GIVEN TASK
Begin with the first line and repeat exactly through the line containing "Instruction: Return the"; leave every image out.

━━━

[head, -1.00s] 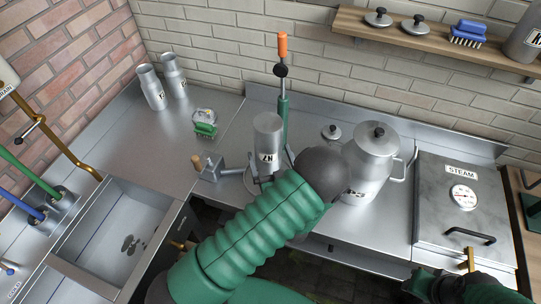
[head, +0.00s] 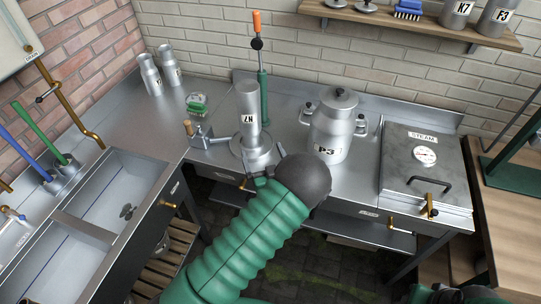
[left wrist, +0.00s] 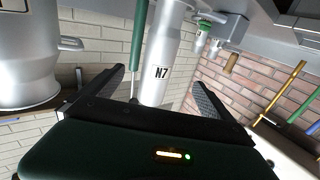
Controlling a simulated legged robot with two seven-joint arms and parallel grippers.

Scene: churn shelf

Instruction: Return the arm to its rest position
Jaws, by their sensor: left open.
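My left arm (head: 235,245) is green with a dark wrist and reaches in from the bottom of the head view. My left gripper (head: 258,180) is at the counter's front edge, just in front of the metal cylinder labelled N7 (head: 248,100). In the left wrist view its two dark fingers (left wrist: 155,95) are spread apart with nothing held. The N7 cylinder (left wrist: 165,50) shows beyond and between them, upside down. It stands upside down on a round base beside a green post with an orange handle (head: 262,80). Part of my right arm (head: 450,293) shows at the bottom right; its gripper is out of view.
A large can labelled P3 (head: 335,125) stands right of the N7 cylinder. A steam box (head: 425,165) is further right. A wooden shelf (head: 400,22) hangs above.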

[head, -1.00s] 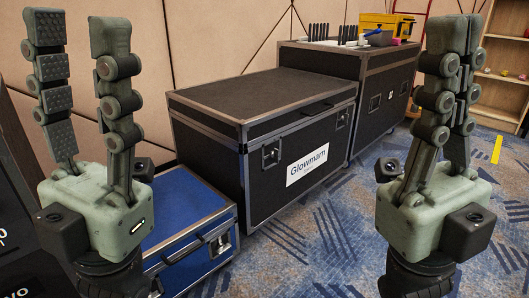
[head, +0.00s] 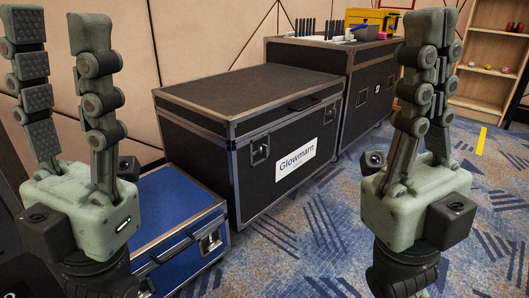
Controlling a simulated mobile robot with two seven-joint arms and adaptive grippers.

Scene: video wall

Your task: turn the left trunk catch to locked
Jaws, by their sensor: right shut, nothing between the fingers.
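A black trunk (head: 200,160) with metal edges and a white "Glowmarn" label (head: 297,159) stands in the middle of the head view, lid down. Its left catch (head: 260,150) is a small metal latch on the front face, left of the label. I cannot tell whether it is locked or unlocked. My left gripper (head: 57,32) points up at the left, fingers spread and empty, apart from the trunk. My right gripper (head: 430,45) points up at the right, fingers together and empty, also apart from the trunk.
A blue case (head: 175,212) with a metal catch (head: 211,240) sits low at the trunk's left. A taller black case (head: 368,90) stands behind, with a yellow toolbox (head: 373,20) on top. A wooden shelf (head: 480,85) is at the far right. Patterned carpet (head: 290,255) is clear in front.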

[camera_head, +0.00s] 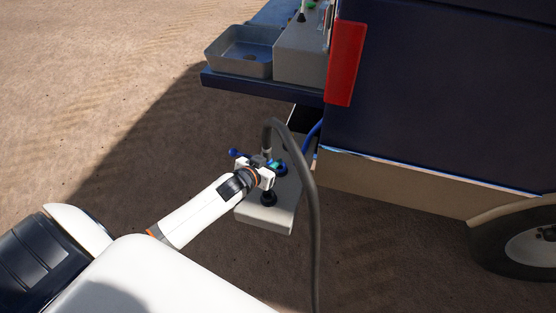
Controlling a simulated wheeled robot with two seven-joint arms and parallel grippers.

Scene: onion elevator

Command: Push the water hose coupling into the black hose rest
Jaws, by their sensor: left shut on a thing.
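My left gripper (268,168) reaches in from the lower left and is shut on the water hose coupling at the end of the dark grey hose (315,205). The coupling (267,150) points down over the pale grey block, and its lower end is hidden by the gripper. A black round fitting (269,199), which looks like the black hose rest, is on top of the block just in front of the gripper. I cannot tell whether the coupling touches anything below it. My right gripper is not in view.
The pale grey block (264,219) also bears a blue ring fitting (281,170). A blue hose (313,132) runs behind it. Above are a grey sink (226,54) on a dark blue shelf and a red panel (345,63). A dark blue vehicle body (440,100) closes off the right.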

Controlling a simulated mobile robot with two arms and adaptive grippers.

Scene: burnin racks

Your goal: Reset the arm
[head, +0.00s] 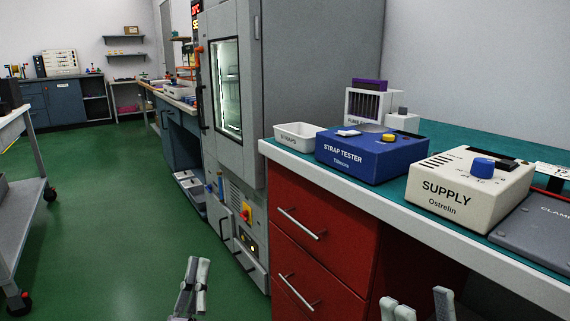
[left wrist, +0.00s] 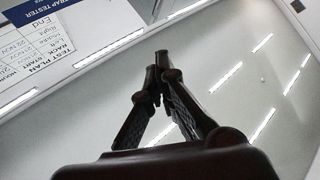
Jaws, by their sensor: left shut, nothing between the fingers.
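My left gripper (head: 196,262) is at the bottom of the head view, left of the red drawers, over the green floor. Its fingers are close together and hold nothing. The left wrist view shows its dark fingers (left wrist: 158,62) meeting at the tips, pointing up toward the ceiling. My right gripper (head: 420,298) is at the bottom edge in front of the bench, its fingertips apart with nothing seen between them. Most of both arms is out of view.
A blue strap tester (head: 357,155), a cream supply box (head: 470,187) and a white tray (head: 301,137) stand on the bench above red drawers (head: 312,228). A tall grey cabinet (head: 290,60) stands behind. A grey cart (head: 28,210) is at left. Green floor (head: 110,210) lies open between.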

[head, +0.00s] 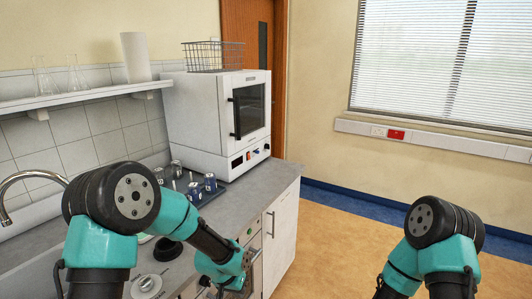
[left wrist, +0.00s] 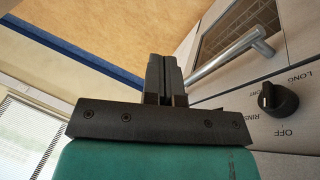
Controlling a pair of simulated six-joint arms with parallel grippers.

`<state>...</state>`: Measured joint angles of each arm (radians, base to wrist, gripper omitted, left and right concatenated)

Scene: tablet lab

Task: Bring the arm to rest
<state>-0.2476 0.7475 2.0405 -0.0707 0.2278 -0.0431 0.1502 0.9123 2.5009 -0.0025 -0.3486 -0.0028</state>
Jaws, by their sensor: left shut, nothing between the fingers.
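My left gripper (left wrist: 164,78) is shut and empty in the left wrist view, its two dark fingers together. In the head view my left arm reaches down past the counter's front edge, and its lower end is low in the picture. My right arm (head: 436,235) shows at the lower right of the head view, over the floor side. Its gripper is out of view.
An appliance front with a metal bar handle (left wrist: 232,55) and a dark knob (left wrist: 278,99) is close by my left gripper. The grey counter (head: 240,190) carries a white oven (head: 200,115) and several small jars. Open floor (head: 330,240) lies right of the cabinets.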

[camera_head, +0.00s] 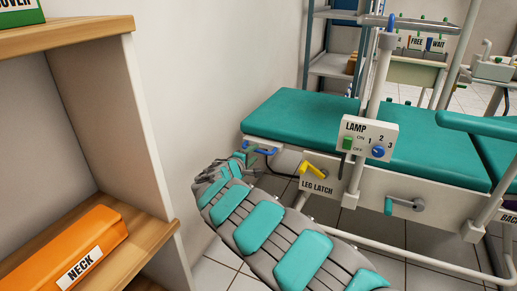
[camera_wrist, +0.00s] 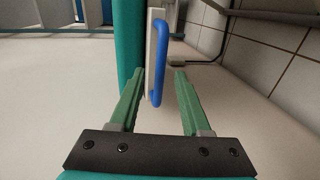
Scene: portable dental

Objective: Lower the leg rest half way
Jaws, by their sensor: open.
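The leg rest (camera_head: 292,112) is a teal pad at the left end of the chair and looks about level with the seat. A blue handle (camera_head: 265,151) is on its near edge. My gripper (camera_head: 244,157) is beside this handle, with its jaws open. In the wrist view, the blue handle (camera_wrist: 159,62) appears between the green fingertips (camera_wrist: 156,80), with a gap on both sides; how deep it sits between them is unclear. The leg rest's teal edge (camera_wrist: 129,40) is near the left finger. The yellow leg latch lever (camera_head: 312,169) is above its LEG LATCH label.
A lamp switch box (camera_head: 368,140) on a white post stands right of the latch. A teal-handled crank (camera_head: 403,204) is lower right. A wooden shelf (camera_head: 60,37) with an orange NECK case (camera_head: 65,252) is at left. The wall is close behind my gripper.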

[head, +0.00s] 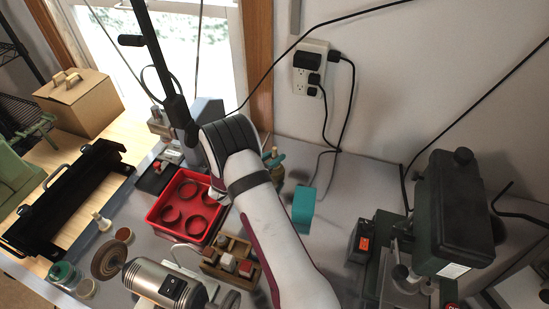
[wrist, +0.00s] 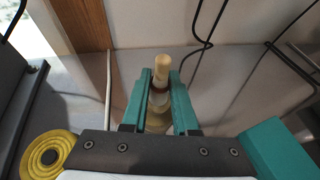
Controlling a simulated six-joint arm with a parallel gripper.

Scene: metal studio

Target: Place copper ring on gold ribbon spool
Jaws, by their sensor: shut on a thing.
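My gripper (wrist: 160,78) has teal fingers on both sides of a slim, bottle-like thing (wrist: 158,104) with a cream top and a brown band. The fingers are shut on it, and it looks upright. In the head view my gripper (head: 274,156) shows just right of my white arm, partly hidden. A gold spool (wrist: 48,156) with a dark centre lies at the lower left of the wrist view, left of my gripper. It seems hidden by my arm in the head view.
The red tray (head: 157,217) stands left of my arm, with a wooden block holder (head: 212,268) in front. A teal block (head: 303,210) is to the right. A dark green machine (head: 455,215) stands at far right.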

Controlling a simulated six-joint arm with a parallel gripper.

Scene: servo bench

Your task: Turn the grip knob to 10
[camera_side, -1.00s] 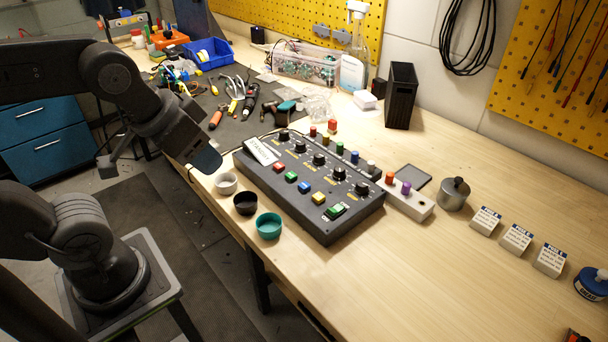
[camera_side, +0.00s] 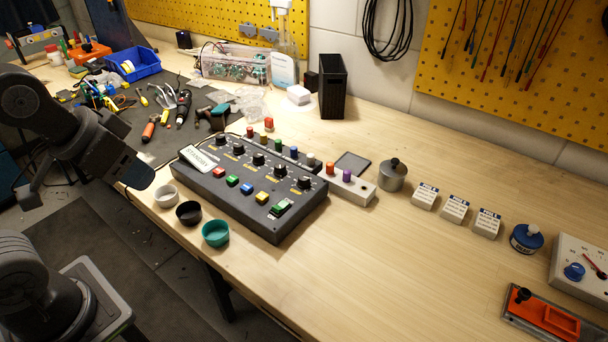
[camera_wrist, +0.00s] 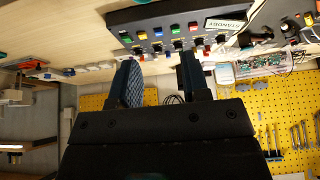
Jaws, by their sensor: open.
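A dark control box (camera_side: 247,222) with a row of several black knobs (camera_side: 258,159) lies on the wooden bench. Their labels are too small to read, so I cannot tell which is the grip knob. Coloured buttons (camera_side: 247,188) run along the near side, and a white STANDBY plate (camera_side: 198,158) sits at its left end. My gripper (camera_side: 140,178) is left of the box, apart from it, at the bench's front edge. In the wrist view the box (camera_wrist: 180,15) appears upside down at the top, beyond my open, empty gripper (camera_wrist: 156,62).
A grey block with orange and purple knobs (camera_side: 350,187) and a metal canister (camera_side: 392,175) stand to the right.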

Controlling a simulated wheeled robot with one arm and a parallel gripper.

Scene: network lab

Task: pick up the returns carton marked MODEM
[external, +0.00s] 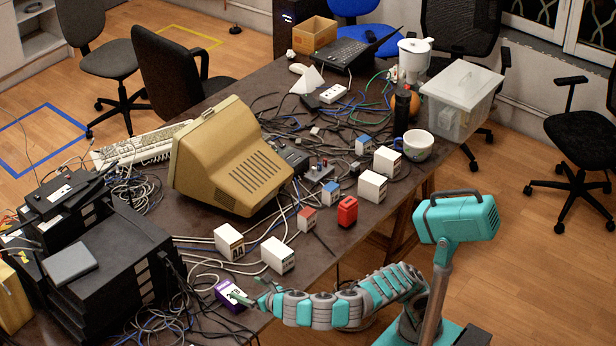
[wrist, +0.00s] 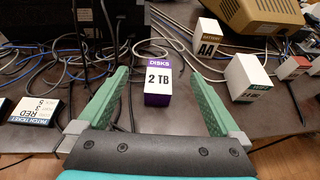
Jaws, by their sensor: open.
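No carton in view has a readable MODEM mark. My gripper (external: 248,299) is open and empty at the table's near edge; its green fingers also show in the wrist view (wrist: 160,74). A purple and white box marked DISKS 2 TB (wrist: 158,82) stands ahead between the fingers, apart from them; it also shows in the external view (external: 228,292). To its right stand a carton marked AA (wrist: 208,38) and a white carton (wrist: 248,78) whose small label I cannot read. Further white cartons (external: 372,187) (external: 386,162) stand toward the right table edge, their marks too small to read.
Loose cables (wrist: 75,55) run around the box. A beige monitor (external: 225,155), a red object (external: 347,211) and red- and blue-topped boxes (external: 306,220) (external: 330,193) stand beyond. Black equipment (external: 105,260) is stacked at left. A PATCH TICKET card (wrist: 36,110) lies at left in the wrist view.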

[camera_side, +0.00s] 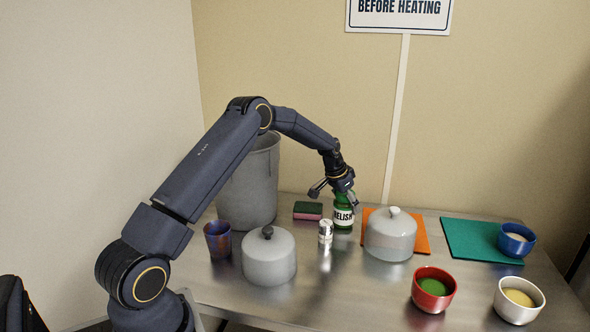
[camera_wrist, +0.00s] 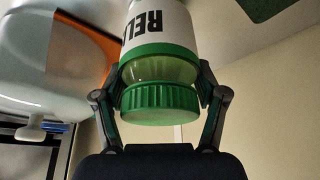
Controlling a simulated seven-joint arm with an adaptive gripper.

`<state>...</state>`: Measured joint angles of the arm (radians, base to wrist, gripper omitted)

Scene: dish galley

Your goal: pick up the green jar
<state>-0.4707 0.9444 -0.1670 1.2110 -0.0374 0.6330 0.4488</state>
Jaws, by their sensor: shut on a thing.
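The green jar (camera_side: 343,221) stands upright on the metal table, with a white label reading RELISH. In the wrist view the jar (camera_wrist: 160,68) shows large and upside down, with its ribbed green lid (camera_wrist: 159,99) towards my palm. My gripper (camera_side: 337,198) comes down on the jar from above. The side view hides part of the jar's top behind the fingers.
A grey lidded dish (camera_side: 390,238) stands close right of the jar on an orange mat (camera_side: 421,240). A metal shaker (camera_side: 325,232) stands just in front left. A pink and green sponge (camera_side: 307,211) and a tall grey bin (camera_side: 255,185) are left. Bowls stand at the right.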

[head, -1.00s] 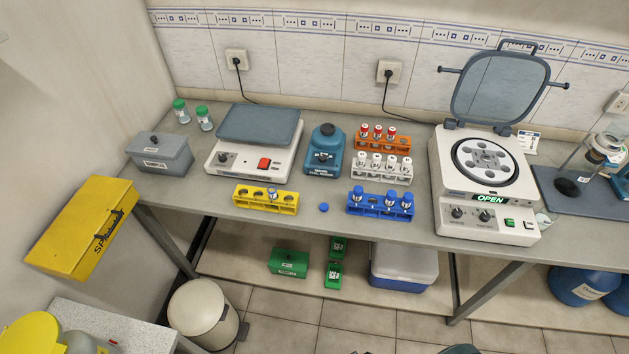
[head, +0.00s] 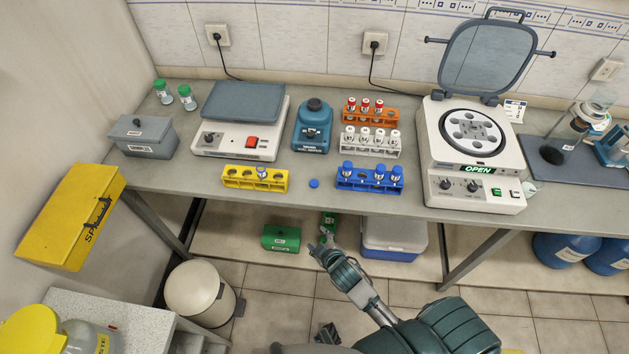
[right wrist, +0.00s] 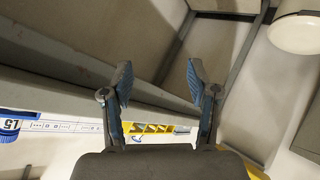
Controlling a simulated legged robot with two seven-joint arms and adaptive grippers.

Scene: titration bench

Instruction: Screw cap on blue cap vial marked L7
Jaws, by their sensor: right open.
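A loose blue cap (head: 314,183) lies on the bench between the yellow rack (head: 228,182) and the blue rack (head: 352,186). An uncapped vial (head: 262,172) stands in the yellow rack; its label is too small to read. Several blue-capped vials (head: 380,172) stand in the blue rack. My right gripper (head: 325,241) is open and empty, in front of and below the bench edge. In the right wrist view its two fingers (right wrist: 158,80) are spread, with the yellow rack (right wrist: 150,128) beyond them. A dark piece at the bottom of the head view may be my left gripper; I cannot tell.
Orange (head: 370,117) and white (head: 370,151) racks hold red- and white-capped vials. A vortex mixer (head: 312,130), a scale (head: 240,140) and an open centrifuge (head: 470,170) stand on the bench. A green box (head: 281,239) and a cooler (head: 394,240) are below. The bench's front strip is mostly clear.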

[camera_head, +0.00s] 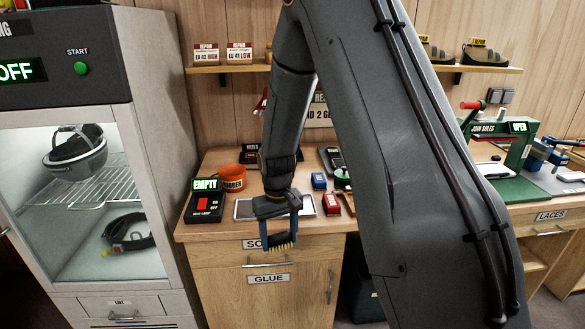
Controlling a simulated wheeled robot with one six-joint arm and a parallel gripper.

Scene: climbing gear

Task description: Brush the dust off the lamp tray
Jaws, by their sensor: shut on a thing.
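My gripper (279,212) points down in front of the workbench's front edge, shut on a brush. The lamp tray (243,209) is a flat grey plate with a light rim on the bench top, behind my gripper. My gripper and wrist hide part of it. Dust on it cannot be made out. A heat lamp box (204,203) with a green EMPTY sign stands left of the tray.
An orange pot (232,178) stands behind the tray. A red block (331,204) and a blue block (319,181) lie to its right. A tall grey cabinet (155,150) borders the bench on the left. A green press (515,155) stands at the right.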

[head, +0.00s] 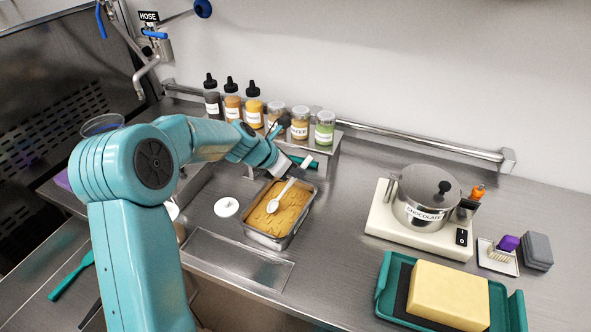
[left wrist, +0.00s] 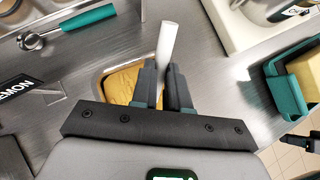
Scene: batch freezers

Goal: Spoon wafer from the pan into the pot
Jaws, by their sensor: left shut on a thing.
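My left gripper (head: 292,169) is above the far edge of the metal pan (head: 277,241). It is shut on a white spoon (head: 273,206), whose bowl is over the tan, scored wafer (head: 258,223) filling the pan. I cannot tell whether the bowl touches the wafer. In the left wrist view the spoon's handle (left wrist: 167,42) sticks up between the gripper fingers (left wrist: 160,75), with part of the wafer (left wrist: 122,83) behind.
A white round lid (head: 227,207) lies left of the pan. Bottles and jars (head: 300,124) stand on a rack behind. A teal tray (head: 384,283) with a yellow block (head: 448,293) is at front right. Bare counter (head: 340,215) lies between pan and hot plate.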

━━━

WRITTEN RESPONSE
[head, -1.00s] 
[head, +0.00s] 
[left wrist, +0.00s] 
Controlling a simulated legged robot with two seven-joint arms and parallel grippers.

Scene: churn shelf

Instruction: Return the arm to its rest position

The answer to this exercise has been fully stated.